Une campagne marketing un brin horripilante qui n'a que peu porté ses fruits. Victime notamment d'un bouche-à-oreille désastreux, la carrière en salles de la cinquième adaptation live du petit Gaulois s'est s'achevée autour de 4,5 millions d'entrées – loin des 14,5 millions de Mission Cléopâtre – tandis que Athos, Portos, Aramis et consorts vont bon an, mal an, franchir la barre des 3 millions, en dépit d'une distribution cinq étoiles. Des résultats bien en deçà des attentes du studio. S'il est rarement utile de se réjouir du (relatif) échec d'un film, on a tout de même envie de dire que ces deux-là l'avaient bien cherché. D'un côté, un projet sans âme porté mollement par un réalisateur/acteur principal anesthésié et rassemblant les pires idées issues des quatre adaptations précédentes ; de l'autre, une volonté évidente de moderniser le film d'épées, mais qui se prend les pieds dans la cape en tentant de singer ce qui se fait à l'international. Oui, il arrive aussi qu'on ne soit pas d'accord entre membres de l'équipe !
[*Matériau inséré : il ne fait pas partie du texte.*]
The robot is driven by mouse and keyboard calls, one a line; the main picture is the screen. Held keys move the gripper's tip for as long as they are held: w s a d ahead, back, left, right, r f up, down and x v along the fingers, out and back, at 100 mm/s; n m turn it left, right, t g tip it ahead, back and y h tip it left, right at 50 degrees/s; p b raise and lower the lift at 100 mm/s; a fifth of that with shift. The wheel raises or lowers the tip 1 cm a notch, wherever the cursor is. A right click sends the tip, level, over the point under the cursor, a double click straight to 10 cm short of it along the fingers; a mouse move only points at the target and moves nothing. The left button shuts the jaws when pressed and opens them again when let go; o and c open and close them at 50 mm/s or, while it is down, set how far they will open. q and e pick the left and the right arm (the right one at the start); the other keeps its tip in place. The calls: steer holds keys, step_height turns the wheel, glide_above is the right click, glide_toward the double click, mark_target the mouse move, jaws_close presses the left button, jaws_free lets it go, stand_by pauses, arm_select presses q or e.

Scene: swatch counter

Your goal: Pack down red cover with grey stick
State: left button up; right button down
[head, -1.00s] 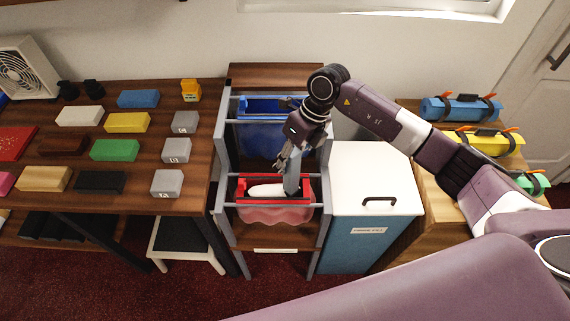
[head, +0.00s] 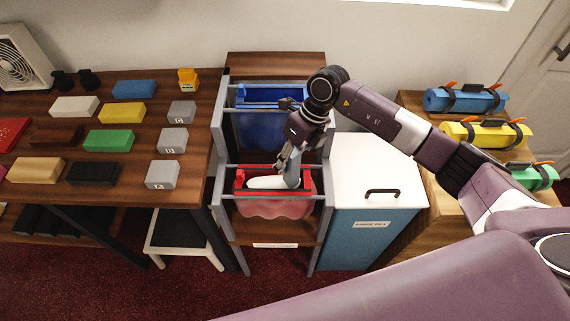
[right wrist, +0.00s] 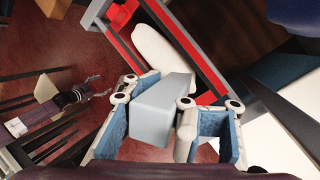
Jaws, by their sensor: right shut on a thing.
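The red cover (head: 275,208) hangs open in the lower bay of a grey rack, with red rails along its top. A white rounded filling (head: 270,183) lies in its mouth; it also shows in the right wrist view (right wrist: 163,50). My right gripper (head: 287,163) is shut on the grey stick (head: 293,175), above the right part of the cover's mouth. In the right wrist view the stick (right wrist: 160,112) sits between the fingers, its far end close to the filling; contact is unclear. What looks like my left gripper (right wrist: 92,85) is small there, its jaws unclear.
A blue cover (head: 262,128) hangs in the rack's upper bay. A white-lidded blue bin (head: 365,240) stands right of the rack. A wooden table (head: 135,185) with colored blocks is at left. Strapped rolls (head: 465,100) lie at right.

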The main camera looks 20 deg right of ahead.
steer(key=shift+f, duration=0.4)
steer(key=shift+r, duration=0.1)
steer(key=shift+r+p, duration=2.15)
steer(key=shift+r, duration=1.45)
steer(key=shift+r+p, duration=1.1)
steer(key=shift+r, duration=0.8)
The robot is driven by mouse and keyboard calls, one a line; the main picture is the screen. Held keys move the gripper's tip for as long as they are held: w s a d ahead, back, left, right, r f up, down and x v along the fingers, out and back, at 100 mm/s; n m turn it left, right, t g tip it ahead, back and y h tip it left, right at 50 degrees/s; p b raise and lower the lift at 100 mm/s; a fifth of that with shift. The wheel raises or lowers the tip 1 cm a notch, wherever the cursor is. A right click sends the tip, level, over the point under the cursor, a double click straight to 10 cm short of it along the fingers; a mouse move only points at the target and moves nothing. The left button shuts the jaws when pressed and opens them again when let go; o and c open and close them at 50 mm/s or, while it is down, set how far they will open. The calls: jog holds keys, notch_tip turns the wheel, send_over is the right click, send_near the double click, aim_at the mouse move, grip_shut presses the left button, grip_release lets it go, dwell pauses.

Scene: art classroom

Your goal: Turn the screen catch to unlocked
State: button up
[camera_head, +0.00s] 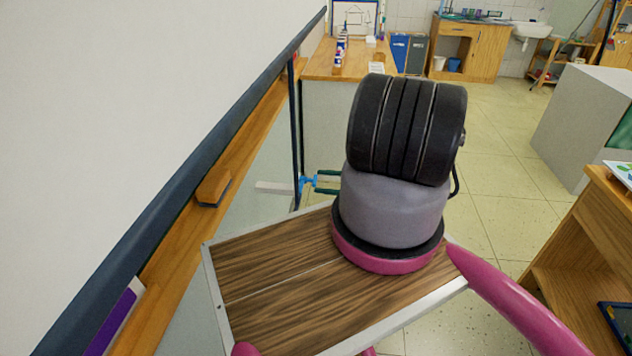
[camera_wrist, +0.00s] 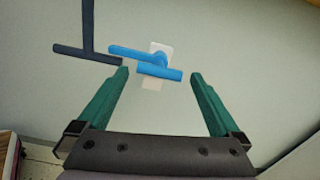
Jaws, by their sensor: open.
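The screen catch (camera_wrist: 150,70) is a bright blue piece with a bar pointing up and left and a shorter crossbar nearer me. It sits over a pale plate (camera_wrist: 160,48) on a grey-green surface in the wrist view. In the head view the catch (camera_head: 304,184) is small, beside the foot of a dark upright. My gripper (camera_wrist: 160,75) is open, its two green fingers on either side of the crossbar, with visible gaps. In the head view my gripper (camera_head: 316,182) shows beyond my arm, close to the catch. I cannot tell whether the catch is locked.
A large white board (camera_head: 130,90) with a dark frame and wooden ledge fills the left. A wooden eraser-like block (camera_head: 213,185) rests on the ledge. A dark upright (camera_wrist: 87,30) with a crossbar stands left of the catch. Wooden furniture (camera_head: 570,240) is at right; floor between is clear.

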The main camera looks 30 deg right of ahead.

Dans les deux cas, ce qui saute aux yeux, c'est le manque de sincérité, remplacé par un cynisme froid bien de son époque. Rien de bien rassurant en attendant la deuxième partie, Milady, qui sortira le 13 décembre, et Le Comte de Monte-Cristo avec Pierre Niney dans le rôle titre, prévu pour octobre 2024, toujours signé Pathé. Alors avant de se poser en donneurs de leçons, ces deux films et leurs équipes auraient mieux fait de regarder vingt ans en arrière, pour en prendre du côté d'un projet qui a su embrasser son héritage culturel, s'en servant comme d'un terreau où faire pousser les multiples influences d'un auteur en pleine confiance. Dans un contexte très différent, certes, mais sans formule toute faite, sans mettre le couteau sous la gorge du spectateur, mais avec beaucoup de talent, de patience et de résilience, Le Pacte des loups a su captiver l'auditoire de son époque. Mais par quel miracle ?
Être à la auteur
En 2023, la notion de blockbuster d'auteur peut porter à sourire. À l'heure de la mainmise de l'Empire Disney sur une gigantesque part de la culture pop, ils ne sont plus qu'une poignée à pouvoir faire financer leurs films sur la seule force de leur nom et leur offrir une large distribution en salles : Christopher Nolan, James Cameron, George Miller, James Gunn voire Edgar Wright dans une certaine mesure. En France, c'est une autre histoire. Malgré une liste longue comme le bras de cinéastes passés à la postérité et adulés dans le monde entier, le grand public national a surtout eu tendance à associer un film à son acteur principal. On allait d'abord voir le dernier Louis de Funès, le nouveau Pierre Richard, Gabin, Belmondo, Delon ou Bardot. Ces dernières années, les têtes d'affiche étaient plutôt Jean Dujardin, Kad Merad ou Dany Boon. Les films se bâtissaient sur et autour d'eux, assurant un succès commercial à défaut de critique. Même dans un pays qui a défini au milieu des années 1950 la politique des auteurs, premier clapotis qui fera se déferler la Nouvelle Vague, l'auteur/réalisateur restait (le plus souvent) au second plan. C'est ce qui rend un projet comme Le Pacte des loups d'autant plus surréaliste.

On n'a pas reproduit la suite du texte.